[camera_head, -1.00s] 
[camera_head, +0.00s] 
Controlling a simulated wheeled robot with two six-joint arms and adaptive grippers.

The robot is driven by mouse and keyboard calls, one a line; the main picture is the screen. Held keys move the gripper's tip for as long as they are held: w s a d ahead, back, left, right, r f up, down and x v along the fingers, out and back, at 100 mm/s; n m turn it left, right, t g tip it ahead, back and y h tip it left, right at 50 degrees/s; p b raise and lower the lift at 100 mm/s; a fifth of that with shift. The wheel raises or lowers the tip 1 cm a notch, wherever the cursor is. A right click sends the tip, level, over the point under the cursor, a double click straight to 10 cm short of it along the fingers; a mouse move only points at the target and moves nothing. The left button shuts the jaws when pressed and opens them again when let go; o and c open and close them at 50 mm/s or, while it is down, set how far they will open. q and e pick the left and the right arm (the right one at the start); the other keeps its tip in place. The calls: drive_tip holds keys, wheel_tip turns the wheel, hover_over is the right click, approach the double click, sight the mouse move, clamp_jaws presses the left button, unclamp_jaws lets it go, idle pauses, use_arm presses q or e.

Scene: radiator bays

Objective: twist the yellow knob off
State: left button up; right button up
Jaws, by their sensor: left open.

══════════════════════════════

● **Given instruction**:
Your answer should be only a number: how many lines of the data above contain the string "right"?

● **The solution**:
2